_STORED RECORDS:_
— Begin —

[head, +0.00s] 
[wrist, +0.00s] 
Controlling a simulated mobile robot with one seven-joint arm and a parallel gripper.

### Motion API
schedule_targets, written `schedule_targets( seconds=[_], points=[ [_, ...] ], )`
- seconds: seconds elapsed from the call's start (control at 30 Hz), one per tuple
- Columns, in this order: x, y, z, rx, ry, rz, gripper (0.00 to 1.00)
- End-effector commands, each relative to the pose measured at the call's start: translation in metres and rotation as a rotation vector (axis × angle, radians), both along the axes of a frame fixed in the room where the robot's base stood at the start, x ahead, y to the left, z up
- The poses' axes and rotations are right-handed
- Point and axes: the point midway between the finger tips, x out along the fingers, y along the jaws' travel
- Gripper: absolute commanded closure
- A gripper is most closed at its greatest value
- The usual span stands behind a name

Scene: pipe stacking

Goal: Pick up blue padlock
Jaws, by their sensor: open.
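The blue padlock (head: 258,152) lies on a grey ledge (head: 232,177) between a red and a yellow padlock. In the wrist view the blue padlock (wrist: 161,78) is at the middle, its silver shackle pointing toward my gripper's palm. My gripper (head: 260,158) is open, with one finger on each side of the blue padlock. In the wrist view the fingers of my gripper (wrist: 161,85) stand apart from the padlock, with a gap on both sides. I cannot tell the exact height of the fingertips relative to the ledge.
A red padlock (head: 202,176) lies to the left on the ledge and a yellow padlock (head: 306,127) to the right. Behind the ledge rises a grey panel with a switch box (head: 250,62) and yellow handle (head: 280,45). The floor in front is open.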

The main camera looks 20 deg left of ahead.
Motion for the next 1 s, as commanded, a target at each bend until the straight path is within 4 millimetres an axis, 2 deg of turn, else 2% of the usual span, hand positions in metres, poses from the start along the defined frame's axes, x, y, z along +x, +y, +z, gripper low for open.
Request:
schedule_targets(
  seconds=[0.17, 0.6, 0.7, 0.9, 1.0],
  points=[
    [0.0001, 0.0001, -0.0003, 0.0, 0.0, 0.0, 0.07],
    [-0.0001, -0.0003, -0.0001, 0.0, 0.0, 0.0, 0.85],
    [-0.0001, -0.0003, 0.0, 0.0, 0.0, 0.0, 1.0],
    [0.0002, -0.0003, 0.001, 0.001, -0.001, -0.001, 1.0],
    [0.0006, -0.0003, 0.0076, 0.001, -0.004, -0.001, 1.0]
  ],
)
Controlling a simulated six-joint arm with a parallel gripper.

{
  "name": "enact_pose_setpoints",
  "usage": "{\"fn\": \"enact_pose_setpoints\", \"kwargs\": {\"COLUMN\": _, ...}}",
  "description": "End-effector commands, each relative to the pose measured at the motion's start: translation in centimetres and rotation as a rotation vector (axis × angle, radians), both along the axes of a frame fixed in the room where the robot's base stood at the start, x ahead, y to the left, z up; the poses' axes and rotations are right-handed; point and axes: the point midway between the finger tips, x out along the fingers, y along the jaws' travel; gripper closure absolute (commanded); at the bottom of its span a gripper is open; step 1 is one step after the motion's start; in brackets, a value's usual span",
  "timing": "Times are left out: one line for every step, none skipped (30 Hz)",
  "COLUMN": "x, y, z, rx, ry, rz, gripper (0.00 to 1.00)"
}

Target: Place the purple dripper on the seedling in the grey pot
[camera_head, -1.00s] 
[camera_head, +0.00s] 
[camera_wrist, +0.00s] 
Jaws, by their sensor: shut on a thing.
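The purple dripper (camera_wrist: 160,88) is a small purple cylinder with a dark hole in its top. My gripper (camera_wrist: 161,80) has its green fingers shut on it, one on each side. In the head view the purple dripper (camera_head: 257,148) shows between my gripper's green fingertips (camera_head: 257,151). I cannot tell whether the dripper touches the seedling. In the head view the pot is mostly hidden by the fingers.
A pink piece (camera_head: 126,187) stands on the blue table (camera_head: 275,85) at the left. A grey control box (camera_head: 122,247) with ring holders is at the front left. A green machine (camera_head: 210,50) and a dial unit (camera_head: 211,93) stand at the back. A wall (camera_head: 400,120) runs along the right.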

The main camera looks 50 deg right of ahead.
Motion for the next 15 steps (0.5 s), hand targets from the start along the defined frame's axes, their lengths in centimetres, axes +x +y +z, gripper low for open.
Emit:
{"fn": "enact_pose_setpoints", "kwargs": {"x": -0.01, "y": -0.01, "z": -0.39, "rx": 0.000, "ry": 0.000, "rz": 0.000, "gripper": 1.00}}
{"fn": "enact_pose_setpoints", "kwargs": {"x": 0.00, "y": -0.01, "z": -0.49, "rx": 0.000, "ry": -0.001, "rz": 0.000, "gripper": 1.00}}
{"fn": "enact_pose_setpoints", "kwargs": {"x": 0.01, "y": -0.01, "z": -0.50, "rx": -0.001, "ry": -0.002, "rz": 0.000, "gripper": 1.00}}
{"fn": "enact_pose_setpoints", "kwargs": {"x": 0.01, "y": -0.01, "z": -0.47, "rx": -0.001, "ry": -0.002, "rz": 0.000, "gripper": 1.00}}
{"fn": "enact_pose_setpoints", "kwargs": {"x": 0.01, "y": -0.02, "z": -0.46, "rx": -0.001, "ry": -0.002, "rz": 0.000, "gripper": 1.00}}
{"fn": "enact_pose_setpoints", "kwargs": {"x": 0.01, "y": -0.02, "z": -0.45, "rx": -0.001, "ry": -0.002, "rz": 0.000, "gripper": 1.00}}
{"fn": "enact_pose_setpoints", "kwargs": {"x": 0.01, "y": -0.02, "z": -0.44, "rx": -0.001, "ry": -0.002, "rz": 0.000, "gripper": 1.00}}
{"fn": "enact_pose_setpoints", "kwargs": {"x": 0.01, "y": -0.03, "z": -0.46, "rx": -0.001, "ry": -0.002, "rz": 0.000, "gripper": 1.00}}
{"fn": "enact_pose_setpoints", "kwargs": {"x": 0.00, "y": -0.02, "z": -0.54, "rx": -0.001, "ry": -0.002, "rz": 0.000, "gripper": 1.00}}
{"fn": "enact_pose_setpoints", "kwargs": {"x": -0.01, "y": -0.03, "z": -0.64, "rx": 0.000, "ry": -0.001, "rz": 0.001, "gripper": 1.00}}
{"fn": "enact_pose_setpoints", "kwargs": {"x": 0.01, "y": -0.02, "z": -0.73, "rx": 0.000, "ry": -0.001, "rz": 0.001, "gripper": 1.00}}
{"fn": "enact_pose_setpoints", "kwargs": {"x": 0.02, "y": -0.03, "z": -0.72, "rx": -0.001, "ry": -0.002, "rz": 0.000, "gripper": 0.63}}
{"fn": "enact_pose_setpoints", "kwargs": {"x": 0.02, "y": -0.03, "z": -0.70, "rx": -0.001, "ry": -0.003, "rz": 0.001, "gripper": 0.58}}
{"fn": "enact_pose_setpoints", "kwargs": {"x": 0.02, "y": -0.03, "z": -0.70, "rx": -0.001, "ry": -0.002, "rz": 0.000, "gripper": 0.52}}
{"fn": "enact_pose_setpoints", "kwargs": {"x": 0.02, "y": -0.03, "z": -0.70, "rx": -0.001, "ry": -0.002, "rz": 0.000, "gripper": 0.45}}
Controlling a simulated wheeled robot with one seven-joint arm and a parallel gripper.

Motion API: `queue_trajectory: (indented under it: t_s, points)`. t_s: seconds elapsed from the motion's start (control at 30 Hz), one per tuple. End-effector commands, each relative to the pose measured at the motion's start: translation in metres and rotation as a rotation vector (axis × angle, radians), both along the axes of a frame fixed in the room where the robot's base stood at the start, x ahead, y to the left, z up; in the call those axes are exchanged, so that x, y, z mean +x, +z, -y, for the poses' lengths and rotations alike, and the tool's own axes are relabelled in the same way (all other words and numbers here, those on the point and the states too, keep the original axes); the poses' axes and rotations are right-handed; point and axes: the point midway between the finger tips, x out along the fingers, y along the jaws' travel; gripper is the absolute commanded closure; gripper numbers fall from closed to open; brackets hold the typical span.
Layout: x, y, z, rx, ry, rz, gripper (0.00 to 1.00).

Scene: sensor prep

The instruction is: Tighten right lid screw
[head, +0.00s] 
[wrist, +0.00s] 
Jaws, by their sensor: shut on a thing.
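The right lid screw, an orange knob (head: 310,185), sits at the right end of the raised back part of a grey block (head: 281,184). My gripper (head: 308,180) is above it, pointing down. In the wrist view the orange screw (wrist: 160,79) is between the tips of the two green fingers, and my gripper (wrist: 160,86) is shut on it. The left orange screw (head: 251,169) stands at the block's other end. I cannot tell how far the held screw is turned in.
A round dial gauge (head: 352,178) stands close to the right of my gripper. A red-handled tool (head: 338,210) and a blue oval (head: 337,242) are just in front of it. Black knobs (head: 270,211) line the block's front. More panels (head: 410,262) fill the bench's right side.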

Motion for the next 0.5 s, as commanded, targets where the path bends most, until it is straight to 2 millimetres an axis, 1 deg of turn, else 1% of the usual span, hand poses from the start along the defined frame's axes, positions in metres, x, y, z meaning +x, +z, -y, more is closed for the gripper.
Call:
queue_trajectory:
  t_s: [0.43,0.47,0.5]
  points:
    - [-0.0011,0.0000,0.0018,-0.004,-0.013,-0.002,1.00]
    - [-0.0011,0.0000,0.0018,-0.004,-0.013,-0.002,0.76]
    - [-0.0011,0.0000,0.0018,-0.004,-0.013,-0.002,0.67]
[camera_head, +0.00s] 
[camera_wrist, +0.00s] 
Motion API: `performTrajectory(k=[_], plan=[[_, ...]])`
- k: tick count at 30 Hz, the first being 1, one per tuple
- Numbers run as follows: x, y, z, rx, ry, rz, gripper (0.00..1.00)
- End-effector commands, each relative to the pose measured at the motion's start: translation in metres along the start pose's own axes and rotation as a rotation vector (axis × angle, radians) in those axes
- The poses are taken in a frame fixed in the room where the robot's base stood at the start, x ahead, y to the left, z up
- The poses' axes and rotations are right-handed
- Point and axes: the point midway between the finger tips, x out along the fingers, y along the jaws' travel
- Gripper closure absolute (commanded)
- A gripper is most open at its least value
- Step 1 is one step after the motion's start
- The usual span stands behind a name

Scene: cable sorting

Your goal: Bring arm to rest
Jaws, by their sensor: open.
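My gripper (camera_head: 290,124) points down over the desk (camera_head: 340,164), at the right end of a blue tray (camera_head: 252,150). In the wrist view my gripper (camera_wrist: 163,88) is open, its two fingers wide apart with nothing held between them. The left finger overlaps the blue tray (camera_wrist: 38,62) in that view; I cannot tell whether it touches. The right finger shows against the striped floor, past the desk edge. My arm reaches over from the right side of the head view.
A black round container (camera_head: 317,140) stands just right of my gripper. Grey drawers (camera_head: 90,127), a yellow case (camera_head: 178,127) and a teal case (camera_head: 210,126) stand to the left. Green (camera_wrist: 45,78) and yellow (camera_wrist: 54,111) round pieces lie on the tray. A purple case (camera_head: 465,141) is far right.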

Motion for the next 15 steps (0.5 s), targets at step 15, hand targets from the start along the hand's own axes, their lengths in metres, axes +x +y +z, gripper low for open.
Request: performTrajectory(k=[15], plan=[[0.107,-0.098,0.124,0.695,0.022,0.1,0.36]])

— End —

_EXERCISE REQUIREMENTS:_ Using the data above, extract exactly the lines from the one that holds "The main camera looks 50 deg right of ahead." to the one that holds "Motion for the next 15 steps (0.5 s), hand", both ends included, and no others.

_RESPONSE:_
The main camera looks 50 deg right of ahead.
Motion for the next 15 steps (0.5 s), hand targets from the start along the defined frame's axes, their lengths in centimetres, axes +x +y +z, gripper low for open.

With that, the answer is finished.